● **Given records**
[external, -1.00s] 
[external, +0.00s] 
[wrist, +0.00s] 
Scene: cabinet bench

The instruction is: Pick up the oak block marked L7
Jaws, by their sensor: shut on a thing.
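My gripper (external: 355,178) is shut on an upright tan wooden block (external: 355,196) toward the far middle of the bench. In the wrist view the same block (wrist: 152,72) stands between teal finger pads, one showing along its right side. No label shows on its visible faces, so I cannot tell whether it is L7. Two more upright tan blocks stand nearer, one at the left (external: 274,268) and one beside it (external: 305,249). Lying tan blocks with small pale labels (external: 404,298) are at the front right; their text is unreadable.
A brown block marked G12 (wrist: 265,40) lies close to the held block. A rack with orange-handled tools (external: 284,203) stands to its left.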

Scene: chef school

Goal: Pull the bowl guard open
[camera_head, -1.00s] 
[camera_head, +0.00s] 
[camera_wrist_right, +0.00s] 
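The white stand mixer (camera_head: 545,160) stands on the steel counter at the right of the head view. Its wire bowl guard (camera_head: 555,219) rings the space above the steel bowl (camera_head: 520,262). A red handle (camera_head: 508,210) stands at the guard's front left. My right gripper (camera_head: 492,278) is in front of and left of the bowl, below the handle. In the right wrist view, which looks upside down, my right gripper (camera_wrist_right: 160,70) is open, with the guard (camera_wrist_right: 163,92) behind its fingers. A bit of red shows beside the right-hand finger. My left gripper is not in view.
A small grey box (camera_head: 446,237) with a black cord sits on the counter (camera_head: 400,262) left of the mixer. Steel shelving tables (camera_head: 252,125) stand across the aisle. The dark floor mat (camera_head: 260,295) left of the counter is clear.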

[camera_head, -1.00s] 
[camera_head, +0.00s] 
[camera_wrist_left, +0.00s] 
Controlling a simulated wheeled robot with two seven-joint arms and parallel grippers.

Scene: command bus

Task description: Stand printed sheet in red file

● **Directions for this task**
In the lines above, locate the string "Scene". Copy every line where it occurs.

● **Completed exercise**
Scene: cabinet bench
Scene: chef school
Scene: command bus

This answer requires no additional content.